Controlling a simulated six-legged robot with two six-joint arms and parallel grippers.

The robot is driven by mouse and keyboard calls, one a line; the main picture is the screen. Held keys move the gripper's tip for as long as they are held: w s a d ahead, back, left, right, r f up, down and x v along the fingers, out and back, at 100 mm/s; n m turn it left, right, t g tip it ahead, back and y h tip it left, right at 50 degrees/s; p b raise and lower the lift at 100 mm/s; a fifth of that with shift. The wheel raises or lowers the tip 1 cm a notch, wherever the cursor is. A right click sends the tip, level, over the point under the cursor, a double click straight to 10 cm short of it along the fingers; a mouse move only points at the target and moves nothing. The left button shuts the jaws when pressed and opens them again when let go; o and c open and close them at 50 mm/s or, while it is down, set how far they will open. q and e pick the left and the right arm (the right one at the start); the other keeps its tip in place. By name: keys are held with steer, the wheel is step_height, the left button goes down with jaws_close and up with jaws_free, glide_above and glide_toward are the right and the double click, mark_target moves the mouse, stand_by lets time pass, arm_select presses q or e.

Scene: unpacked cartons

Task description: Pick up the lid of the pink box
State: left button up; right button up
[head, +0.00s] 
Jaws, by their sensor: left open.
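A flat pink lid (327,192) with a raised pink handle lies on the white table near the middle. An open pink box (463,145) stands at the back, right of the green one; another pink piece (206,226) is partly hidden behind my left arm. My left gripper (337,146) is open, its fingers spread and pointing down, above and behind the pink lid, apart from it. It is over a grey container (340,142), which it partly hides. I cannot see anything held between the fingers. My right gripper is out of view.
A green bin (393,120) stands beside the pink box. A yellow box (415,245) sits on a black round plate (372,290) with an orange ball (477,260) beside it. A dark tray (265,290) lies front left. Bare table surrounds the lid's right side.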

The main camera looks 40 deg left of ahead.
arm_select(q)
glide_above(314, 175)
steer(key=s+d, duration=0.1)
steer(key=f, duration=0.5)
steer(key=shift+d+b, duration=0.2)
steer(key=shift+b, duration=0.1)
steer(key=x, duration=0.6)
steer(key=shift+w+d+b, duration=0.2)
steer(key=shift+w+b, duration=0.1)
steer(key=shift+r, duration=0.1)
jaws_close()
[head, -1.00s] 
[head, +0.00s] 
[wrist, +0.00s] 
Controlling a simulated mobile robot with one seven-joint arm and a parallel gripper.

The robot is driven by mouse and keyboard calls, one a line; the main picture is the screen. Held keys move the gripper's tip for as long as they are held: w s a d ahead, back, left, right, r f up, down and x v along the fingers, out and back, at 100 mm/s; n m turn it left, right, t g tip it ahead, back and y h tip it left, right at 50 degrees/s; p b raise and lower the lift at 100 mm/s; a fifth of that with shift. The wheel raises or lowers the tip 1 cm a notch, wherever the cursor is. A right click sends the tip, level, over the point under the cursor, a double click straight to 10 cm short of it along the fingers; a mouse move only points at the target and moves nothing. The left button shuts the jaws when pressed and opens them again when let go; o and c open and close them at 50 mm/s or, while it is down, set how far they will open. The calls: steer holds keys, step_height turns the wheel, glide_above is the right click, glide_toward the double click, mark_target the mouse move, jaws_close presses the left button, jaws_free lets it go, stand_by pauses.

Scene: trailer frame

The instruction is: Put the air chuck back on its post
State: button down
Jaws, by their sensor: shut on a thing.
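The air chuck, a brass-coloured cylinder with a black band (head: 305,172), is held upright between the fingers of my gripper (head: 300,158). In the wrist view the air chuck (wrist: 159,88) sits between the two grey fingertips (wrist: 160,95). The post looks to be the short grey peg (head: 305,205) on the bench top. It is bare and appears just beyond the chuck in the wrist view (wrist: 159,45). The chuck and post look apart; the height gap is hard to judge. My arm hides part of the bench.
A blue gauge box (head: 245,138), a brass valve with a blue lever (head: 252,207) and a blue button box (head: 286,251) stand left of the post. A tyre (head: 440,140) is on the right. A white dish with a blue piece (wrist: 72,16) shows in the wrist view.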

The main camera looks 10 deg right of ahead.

● GIVEN REQUEST: The lines to quote run from the one containing "Scene: trailer frame" through the final line of the material above; please give them exactly, both ends included, and nothing else.

● EXERCISE RESPONSE:
Scene: trailer frame

The instruction is: Put the air chuck back on its post
State: button down
Jaws, by their sensor: shut on a thing.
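The air chuck, a brass-coloured cylinder with a black band (head: 305,172), is held upright between the fingers of my gripper (head: 300,158). In the wrist view the air chuck (wrist: 159,88) sits between the two grey fingertips (wrist: 160,95). The post looks to be the short grey peg (head: 305,205) on the bench top. It is bare and appears just beyond the chuck in the wrist view (wrist: 159,45). The chuck and post look apart; the height gap is hard to judge. My arm hides part of the bench.
A blue gauge box (head: 245,138), a brass valve with a blue lever (head: 252,207) and a blue button box (head: 286,251) stand left of the post. A tyre (head: 440,140) is on the right. A white dish with a blue piece (wrist: 72,16) shows in the wrist view.

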The main camera looks 10 deg right of ahead.

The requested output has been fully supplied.